• The problem
Each line from the top of the listing through the one holding "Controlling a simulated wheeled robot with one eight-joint" should be restated word for word, with nothing added and no pictures.

Manipulation episode records
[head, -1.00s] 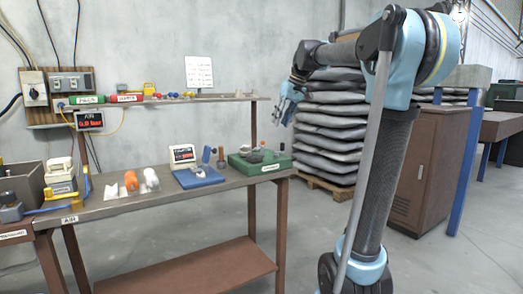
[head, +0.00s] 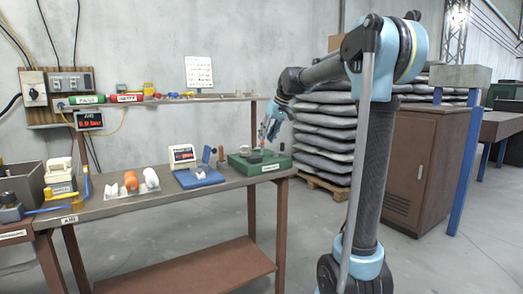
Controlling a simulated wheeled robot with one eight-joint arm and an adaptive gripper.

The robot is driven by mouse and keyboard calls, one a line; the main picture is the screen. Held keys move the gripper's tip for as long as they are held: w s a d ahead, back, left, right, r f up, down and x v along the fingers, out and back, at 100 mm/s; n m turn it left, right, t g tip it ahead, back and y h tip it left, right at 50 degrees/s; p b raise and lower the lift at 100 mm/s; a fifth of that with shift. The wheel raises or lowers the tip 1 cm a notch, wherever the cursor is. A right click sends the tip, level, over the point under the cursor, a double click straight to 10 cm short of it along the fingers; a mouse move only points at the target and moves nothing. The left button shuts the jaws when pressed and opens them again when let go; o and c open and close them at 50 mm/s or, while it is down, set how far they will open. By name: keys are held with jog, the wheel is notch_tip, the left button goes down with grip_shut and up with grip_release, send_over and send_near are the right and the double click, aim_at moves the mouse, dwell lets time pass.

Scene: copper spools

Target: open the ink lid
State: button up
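A green box (head: 246,165) with a small white label sits at the right end of the workbench.
Further left are orange and white round pieces (head: 130,181). A narrow shelf (head: 215,98) runs above the bench's back edge. Stacked grey sacks (head: 325,140) stand behind my arm.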

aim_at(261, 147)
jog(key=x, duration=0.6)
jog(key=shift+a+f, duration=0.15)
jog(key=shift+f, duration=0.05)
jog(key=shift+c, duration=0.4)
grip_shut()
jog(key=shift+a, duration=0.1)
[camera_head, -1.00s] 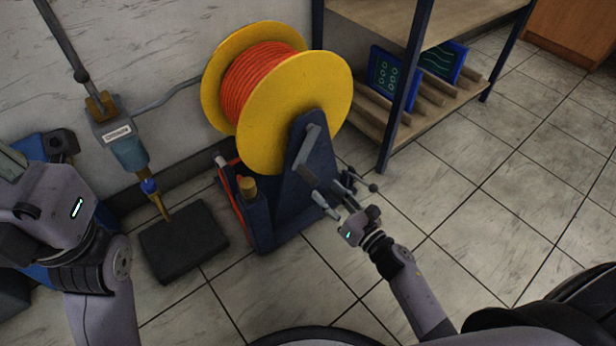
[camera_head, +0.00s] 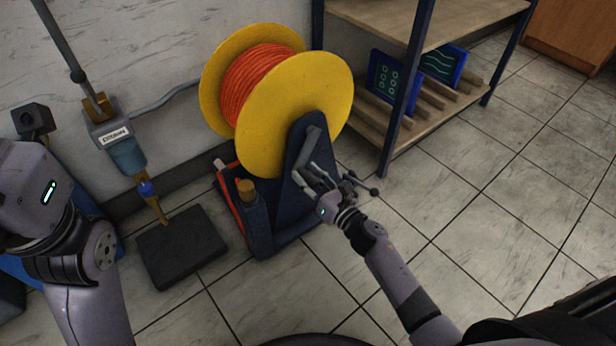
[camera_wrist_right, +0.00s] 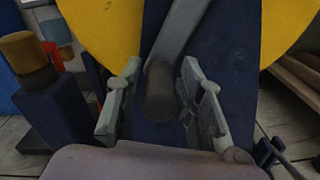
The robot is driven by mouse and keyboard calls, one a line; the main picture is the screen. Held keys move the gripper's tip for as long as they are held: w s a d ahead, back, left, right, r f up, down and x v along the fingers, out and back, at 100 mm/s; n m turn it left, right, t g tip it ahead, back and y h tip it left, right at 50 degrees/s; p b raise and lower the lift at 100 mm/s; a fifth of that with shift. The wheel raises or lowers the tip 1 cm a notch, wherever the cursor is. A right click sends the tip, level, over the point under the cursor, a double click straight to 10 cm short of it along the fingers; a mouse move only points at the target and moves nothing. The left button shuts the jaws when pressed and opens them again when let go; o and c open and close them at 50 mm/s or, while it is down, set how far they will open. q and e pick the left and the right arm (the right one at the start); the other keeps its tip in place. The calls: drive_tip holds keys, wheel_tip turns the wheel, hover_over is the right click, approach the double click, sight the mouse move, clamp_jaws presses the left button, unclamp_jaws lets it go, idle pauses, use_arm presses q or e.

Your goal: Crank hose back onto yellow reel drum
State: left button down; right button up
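The yellow reel drum (camera_head: 295,110) stands upright on its dark blue stand (camera_head: 285,220), with the orange hose (camera_head: 255,82) wound between its flanges. The grey crank (camera_head: 309,148) is on the near side of the stand. It also shows in the right wrist view (camera_wrist_right: 183,30), ending in a dark handle (camera_wrist_right: 160,92). My right gripper (camera_head: 312,178) is at the crank's lower end. In the right wrist view its fingers (camera_wrist_right: 160,75) are open on either side of the handle, with visible gaps. My left arm is at the left edge; its fingers are not in view.
A wooden shelf rack (camera_head: 440,30) with a dark post (camera_head: 408,90) stands right of the reel. A dark block (camera_head: 182,248) lies on the floor to the left, below a hanging nozzle tool (camera_head: 128,155). Tiled floor (camera_head: 500,220) at right is clear.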

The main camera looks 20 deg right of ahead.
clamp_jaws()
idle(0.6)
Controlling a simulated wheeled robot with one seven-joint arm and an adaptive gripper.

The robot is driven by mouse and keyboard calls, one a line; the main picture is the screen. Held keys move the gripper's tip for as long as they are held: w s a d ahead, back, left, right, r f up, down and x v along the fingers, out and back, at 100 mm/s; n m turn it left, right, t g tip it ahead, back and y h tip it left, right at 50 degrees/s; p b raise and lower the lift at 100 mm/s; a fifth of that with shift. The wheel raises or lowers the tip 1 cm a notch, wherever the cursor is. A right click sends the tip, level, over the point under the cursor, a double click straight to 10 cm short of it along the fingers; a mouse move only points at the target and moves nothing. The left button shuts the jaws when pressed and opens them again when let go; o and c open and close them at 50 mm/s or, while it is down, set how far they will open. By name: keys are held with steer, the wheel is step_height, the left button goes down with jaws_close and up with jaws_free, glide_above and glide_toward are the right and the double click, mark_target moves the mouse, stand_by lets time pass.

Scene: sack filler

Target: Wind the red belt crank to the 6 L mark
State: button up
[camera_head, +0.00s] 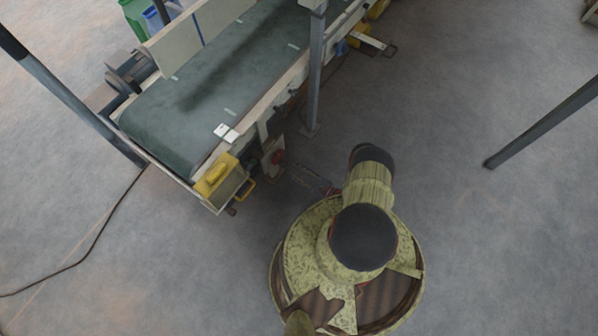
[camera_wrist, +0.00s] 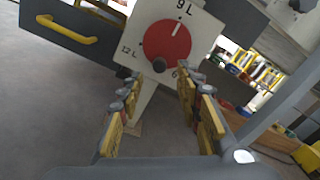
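The red belt crank (camera_wrist: 167,45) is a round red disc on a white dial plate (camera_wrist: 143,33). Its white line points up at the 9 L mark (camera_wrist: 184,8). The 12 L mark (camera_wrist: 129,50) is at the left, and a partly covered 6 mark (camera_wrist: 176,74) is at the lower right. A dark knob (camera_wrist: 158,66) sits low on the disc. My gripper (camera_wrist: 160,82) is open, its fingers either side of and below the knob; contact cannot be told. In the head view the crank (camera_head: 277,157) is small on the machine's side, with my gripper (camera_head: 328,190) to its right.
The conveyor belt (camera_head: 200,95) runs up and right behind the crank. A yellow-handled box (camera_head: 216,178) is left of the crank. A grey post (camera_head: 315,75) stands to its upper right. A dark cable (camera_head: 95,240) lies on the left floor. The right floor is mostly clear.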

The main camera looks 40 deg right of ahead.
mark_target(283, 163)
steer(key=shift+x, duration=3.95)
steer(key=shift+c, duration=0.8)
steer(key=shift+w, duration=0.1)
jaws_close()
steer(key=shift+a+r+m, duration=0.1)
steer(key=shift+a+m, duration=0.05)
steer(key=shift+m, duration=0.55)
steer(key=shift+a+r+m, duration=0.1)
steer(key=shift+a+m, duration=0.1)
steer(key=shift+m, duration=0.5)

• Written response
[head, -1.00s] 
[head, +0.00s] 
Controlling a simulated wheeled robot with one eight-joint arm and an adaptive gripper.

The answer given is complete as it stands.